Report every line in the listing below where the string "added" shows up.

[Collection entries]
○ ○ ○ ○ ○

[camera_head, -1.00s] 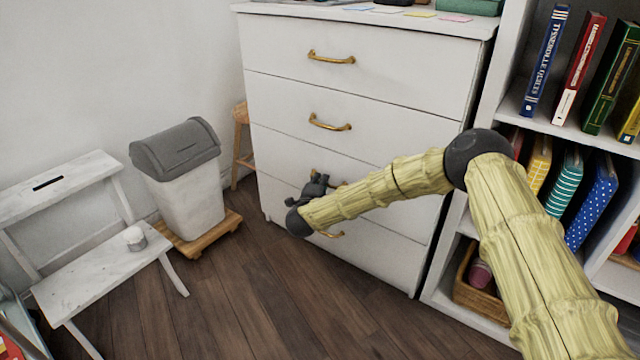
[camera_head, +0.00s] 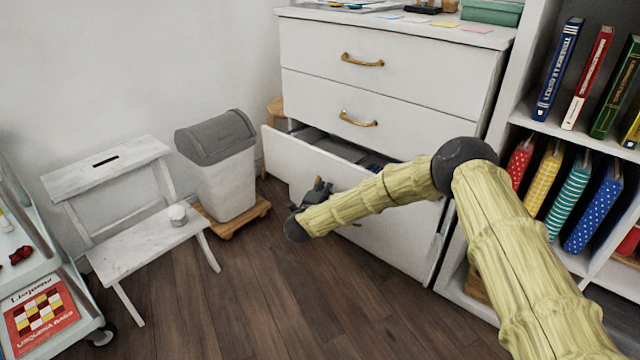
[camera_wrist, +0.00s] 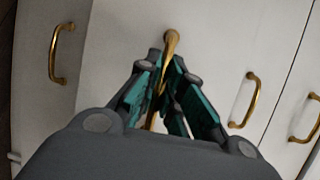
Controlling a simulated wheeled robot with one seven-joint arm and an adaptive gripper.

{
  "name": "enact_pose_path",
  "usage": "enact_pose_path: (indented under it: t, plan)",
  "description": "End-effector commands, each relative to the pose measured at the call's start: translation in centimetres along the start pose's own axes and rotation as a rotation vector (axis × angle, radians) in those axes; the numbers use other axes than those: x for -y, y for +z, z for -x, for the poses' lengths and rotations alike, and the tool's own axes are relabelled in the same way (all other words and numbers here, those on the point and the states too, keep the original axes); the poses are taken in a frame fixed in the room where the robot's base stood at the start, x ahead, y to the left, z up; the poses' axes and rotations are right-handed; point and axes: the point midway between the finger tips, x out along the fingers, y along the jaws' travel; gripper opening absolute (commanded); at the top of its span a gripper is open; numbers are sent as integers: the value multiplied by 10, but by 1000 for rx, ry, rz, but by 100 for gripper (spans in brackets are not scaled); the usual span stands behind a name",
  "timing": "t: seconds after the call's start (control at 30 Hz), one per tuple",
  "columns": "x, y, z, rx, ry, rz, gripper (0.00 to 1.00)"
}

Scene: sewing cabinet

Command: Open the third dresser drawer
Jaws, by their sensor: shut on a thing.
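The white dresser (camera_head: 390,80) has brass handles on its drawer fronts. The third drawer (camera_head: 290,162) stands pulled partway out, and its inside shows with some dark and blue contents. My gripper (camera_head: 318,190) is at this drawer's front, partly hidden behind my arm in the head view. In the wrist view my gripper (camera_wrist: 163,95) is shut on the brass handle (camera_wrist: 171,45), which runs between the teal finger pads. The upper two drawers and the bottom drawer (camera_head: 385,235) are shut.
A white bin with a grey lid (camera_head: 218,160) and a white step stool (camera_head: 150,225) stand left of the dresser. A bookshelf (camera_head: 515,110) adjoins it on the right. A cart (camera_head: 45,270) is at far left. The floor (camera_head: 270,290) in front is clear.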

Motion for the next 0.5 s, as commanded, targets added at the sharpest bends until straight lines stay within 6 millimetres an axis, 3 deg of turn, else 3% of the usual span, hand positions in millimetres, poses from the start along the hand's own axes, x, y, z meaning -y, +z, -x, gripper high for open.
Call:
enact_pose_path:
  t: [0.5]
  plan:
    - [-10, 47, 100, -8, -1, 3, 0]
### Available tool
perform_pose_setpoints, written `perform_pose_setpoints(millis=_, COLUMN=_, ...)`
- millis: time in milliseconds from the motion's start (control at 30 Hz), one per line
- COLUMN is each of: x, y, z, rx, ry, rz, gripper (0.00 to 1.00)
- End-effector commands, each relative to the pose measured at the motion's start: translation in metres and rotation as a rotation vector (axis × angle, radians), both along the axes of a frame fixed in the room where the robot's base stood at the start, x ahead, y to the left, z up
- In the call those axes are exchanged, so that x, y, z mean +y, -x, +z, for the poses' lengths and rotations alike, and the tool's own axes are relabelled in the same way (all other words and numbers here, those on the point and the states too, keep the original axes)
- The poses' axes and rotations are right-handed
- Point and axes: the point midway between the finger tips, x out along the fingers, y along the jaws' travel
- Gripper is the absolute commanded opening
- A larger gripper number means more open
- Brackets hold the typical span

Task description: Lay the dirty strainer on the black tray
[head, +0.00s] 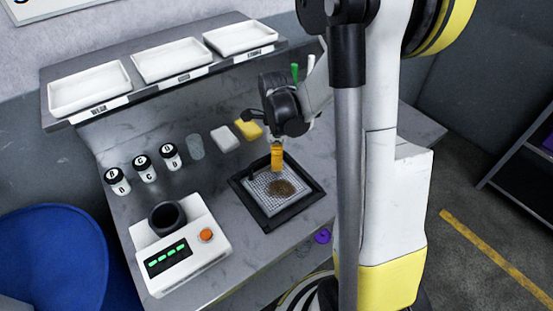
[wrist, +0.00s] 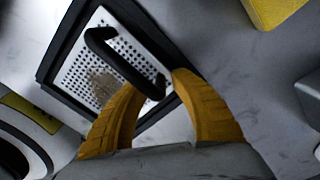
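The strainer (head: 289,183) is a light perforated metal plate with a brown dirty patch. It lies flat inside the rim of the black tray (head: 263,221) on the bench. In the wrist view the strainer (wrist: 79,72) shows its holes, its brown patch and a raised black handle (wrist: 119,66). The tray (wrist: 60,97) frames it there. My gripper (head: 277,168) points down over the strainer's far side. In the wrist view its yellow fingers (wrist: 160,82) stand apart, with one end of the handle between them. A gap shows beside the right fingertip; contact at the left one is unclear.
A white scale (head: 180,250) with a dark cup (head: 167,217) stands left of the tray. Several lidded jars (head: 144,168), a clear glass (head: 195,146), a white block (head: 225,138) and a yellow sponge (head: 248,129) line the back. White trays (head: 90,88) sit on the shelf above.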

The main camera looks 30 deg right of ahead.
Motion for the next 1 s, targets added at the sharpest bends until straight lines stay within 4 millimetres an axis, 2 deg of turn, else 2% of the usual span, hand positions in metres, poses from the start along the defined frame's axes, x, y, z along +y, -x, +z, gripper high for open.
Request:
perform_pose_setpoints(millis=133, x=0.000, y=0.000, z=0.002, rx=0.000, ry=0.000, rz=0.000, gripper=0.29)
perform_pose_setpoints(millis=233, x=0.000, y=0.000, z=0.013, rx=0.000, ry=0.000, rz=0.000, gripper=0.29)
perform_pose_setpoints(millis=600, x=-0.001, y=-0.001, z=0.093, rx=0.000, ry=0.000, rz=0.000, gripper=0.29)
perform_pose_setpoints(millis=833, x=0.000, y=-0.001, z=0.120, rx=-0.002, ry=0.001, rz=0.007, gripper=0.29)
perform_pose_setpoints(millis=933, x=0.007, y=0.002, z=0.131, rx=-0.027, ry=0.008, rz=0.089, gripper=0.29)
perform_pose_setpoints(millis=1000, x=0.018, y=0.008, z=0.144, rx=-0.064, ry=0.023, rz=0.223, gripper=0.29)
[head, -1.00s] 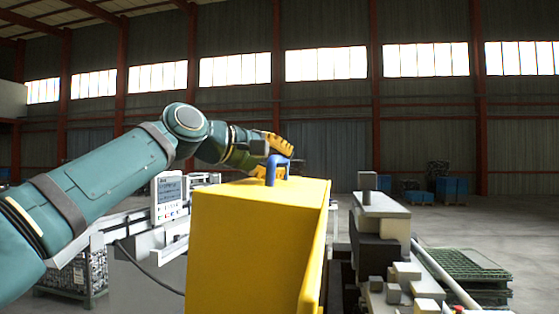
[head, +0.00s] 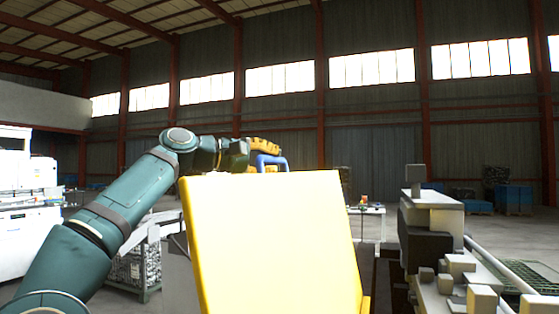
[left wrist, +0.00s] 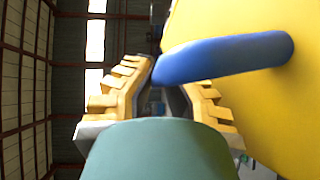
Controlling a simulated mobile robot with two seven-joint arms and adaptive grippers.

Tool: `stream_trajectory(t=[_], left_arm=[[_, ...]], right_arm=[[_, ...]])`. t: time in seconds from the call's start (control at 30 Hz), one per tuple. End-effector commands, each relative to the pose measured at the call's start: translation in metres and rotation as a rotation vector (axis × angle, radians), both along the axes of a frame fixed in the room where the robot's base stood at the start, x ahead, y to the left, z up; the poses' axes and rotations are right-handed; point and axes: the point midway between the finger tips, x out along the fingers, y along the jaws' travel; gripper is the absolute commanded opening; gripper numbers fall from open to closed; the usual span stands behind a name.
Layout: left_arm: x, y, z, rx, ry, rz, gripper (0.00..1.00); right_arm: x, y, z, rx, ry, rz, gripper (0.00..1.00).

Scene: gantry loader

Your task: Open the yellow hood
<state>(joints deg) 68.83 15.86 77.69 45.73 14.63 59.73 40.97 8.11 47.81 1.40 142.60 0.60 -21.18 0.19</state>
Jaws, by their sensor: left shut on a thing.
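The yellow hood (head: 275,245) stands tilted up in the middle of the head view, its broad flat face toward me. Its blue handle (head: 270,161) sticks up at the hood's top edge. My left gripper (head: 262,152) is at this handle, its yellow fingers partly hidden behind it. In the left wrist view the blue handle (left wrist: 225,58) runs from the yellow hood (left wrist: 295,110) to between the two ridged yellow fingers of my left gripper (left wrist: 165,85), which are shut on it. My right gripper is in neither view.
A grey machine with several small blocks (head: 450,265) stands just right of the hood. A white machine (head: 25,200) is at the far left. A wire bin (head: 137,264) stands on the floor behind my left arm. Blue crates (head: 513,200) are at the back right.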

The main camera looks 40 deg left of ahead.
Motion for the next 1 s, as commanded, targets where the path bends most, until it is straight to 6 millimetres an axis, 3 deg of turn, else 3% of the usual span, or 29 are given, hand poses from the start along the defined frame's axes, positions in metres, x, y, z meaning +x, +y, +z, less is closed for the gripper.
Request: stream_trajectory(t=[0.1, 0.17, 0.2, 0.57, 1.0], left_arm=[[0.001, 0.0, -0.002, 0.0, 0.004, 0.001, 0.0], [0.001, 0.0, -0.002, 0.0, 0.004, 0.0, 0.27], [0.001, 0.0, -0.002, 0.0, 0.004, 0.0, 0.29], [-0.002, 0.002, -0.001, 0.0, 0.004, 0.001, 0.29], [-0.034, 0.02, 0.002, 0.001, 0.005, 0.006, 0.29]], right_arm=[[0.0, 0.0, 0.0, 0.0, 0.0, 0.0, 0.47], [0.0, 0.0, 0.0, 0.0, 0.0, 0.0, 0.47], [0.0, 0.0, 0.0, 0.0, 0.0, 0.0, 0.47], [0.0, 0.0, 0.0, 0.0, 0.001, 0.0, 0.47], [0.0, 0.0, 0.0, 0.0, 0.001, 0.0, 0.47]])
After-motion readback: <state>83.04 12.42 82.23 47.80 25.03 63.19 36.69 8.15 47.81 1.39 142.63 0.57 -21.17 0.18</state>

○ ○ ○ ○ ○

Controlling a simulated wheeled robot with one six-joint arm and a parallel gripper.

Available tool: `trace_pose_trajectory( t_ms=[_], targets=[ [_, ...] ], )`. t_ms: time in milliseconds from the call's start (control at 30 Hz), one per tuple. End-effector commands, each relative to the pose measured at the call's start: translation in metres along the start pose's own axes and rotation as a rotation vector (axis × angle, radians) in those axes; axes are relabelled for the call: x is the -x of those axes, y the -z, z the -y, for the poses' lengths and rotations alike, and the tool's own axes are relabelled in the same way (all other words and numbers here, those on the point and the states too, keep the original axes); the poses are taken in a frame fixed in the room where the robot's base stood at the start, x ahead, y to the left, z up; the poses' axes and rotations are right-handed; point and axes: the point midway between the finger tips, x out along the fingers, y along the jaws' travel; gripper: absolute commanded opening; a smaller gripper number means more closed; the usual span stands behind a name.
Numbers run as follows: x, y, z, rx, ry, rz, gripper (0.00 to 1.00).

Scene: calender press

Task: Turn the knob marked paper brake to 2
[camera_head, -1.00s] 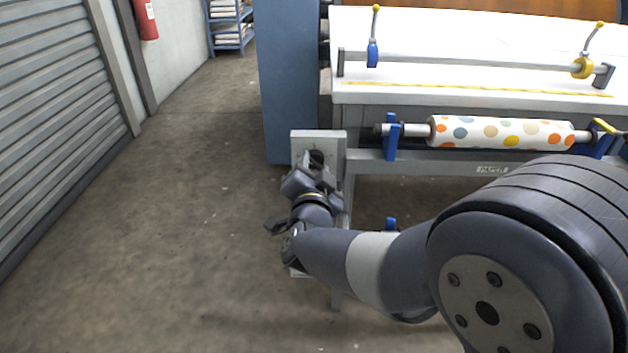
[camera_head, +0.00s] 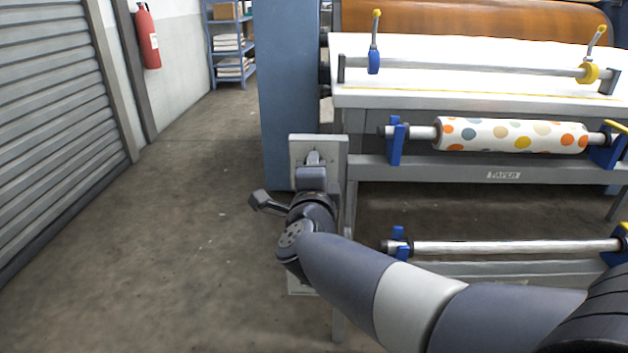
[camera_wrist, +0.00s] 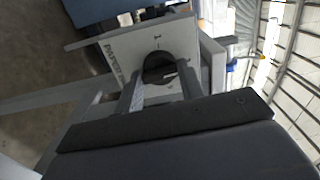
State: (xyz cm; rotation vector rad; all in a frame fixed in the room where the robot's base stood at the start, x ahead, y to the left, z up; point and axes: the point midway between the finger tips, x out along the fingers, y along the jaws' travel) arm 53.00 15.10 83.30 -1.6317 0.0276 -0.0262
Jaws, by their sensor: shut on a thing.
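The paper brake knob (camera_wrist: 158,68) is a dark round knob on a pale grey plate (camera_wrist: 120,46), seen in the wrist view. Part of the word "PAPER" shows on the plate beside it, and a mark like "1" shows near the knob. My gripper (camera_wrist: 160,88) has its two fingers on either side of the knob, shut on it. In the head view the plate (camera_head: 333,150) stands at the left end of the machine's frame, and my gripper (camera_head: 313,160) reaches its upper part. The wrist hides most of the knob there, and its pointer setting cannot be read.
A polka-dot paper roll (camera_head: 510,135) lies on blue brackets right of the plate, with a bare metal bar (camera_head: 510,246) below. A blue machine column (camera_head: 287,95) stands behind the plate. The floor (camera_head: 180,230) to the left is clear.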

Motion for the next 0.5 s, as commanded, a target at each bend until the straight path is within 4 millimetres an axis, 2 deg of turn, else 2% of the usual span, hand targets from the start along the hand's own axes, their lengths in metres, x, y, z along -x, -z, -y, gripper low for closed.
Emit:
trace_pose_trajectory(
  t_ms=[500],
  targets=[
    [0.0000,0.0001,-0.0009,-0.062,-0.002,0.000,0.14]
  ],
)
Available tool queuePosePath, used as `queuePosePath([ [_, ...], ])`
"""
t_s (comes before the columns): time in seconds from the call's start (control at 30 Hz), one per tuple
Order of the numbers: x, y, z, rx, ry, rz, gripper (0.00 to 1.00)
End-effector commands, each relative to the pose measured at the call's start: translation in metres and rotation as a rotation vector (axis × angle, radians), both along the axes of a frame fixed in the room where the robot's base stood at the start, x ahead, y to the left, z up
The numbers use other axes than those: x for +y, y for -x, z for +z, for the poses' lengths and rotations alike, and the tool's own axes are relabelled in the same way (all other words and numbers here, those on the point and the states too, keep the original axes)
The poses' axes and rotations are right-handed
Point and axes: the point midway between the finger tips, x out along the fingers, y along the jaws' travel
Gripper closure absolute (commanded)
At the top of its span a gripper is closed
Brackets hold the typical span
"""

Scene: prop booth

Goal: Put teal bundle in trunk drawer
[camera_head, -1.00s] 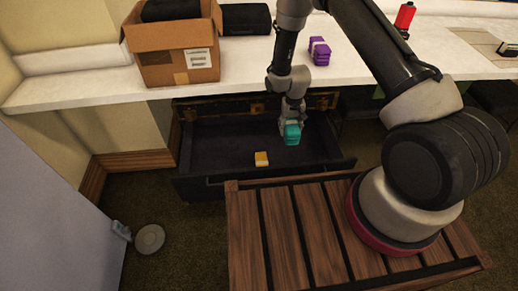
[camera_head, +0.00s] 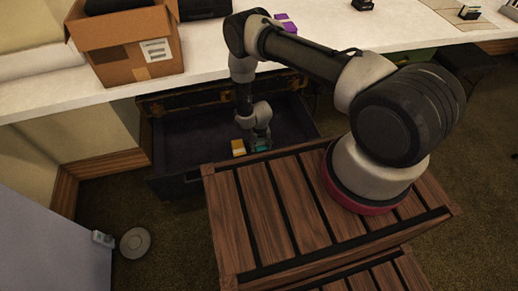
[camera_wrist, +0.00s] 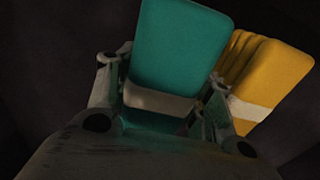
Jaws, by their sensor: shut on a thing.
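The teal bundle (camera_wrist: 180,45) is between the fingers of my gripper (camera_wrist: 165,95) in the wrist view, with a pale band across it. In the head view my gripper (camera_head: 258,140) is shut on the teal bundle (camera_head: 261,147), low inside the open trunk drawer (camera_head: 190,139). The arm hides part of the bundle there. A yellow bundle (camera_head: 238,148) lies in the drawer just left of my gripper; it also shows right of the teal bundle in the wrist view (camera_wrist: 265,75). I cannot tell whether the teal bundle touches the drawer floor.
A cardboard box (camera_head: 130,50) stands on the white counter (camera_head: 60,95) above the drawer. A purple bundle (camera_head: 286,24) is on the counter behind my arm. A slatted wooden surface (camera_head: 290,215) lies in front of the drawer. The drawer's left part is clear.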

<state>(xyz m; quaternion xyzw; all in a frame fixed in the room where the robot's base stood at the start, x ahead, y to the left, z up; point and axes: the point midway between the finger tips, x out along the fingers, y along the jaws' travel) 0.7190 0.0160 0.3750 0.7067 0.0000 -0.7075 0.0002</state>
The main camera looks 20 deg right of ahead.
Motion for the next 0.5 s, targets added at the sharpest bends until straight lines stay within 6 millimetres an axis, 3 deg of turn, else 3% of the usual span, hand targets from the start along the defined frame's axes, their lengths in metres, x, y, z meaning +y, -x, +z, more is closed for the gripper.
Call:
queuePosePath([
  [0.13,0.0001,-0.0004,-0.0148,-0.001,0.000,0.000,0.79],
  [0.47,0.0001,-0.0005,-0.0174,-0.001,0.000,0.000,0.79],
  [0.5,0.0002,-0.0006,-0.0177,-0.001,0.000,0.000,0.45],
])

○ ○ ○ ○ ○

■ **FULL OUTPUT**:
Motion for the next 0.5 s, as commanded, targets added at the sharpest bends until straight lines stay within 6 millimetres an axis, 3 deg of turn, else 3% of the usual span, hand positions in millimetres, poses from the start along the hand's own axes, x, y, z meaning -y, +z, -x, gripper high for open.
Motion for the next 1 s, targets added at the sharpest bends until straight lines stay within 4 millimetres an axis, 2 deg of turn, else 2% of the usual span, hand positions in metres, poses from the start along the defined frame's axes, x, y, z along +y, -x, +z, gripper high for open.
Motion for the next 0.5 s, targets added at the sharpest bends until straight lines stay within 6 millimetres an axis, 3 deg of turn, else 3% of the usual span, hand targets from the start along the defined frame's axes, their lengths in metres, x, y, z meaning +y, -x, +z, more is closed for the gripper.

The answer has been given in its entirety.